→ WRITTEN EXERCISE:
Please restate, exactly as written, the lines running from the beginning of the material through the line that has "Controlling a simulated" in it.

→ DATA LINES:
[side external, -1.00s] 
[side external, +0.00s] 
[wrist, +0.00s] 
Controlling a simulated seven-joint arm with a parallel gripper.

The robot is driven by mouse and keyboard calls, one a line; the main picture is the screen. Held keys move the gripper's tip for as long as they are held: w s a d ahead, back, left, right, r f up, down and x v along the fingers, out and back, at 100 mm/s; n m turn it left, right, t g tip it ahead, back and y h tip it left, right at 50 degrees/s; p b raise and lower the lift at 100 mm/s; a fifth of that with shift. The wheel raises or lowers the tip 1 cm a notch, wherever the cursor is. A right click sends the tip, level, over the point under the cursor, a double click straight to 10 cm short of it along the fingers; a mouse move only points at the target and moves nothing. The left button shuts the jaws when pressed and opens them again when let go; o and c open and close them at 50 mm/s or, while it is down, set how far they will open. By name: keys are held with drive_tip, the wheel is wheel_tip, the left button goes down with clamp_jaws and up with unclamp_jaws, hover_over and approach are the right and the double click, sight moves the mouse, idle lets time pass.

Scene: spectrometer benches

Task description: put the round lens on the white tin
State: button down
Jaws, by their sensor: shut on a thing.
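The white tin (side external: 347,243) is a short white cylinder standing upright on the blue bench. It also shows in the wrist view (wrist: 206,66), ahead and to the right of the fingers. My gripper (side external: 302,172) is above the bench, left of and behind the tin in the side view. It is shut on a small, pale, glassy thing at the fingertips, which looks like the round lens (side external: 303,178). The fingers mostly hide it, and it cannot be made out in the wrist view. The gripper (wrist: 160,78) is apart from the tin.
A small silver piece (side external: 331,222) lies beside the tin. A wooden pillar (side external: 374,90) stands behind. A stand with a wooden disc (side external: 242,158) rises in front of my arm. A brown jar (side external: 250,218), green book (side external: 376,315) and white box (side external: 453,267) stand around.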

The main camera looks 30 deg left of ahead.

→ WRITTEN SOLUTION:
[side external, -1.00s] 
[side external, +0.00s] 
[wrist, +0.00s] 
Controlling a simulated seven-joint arm with a parallel gripper.

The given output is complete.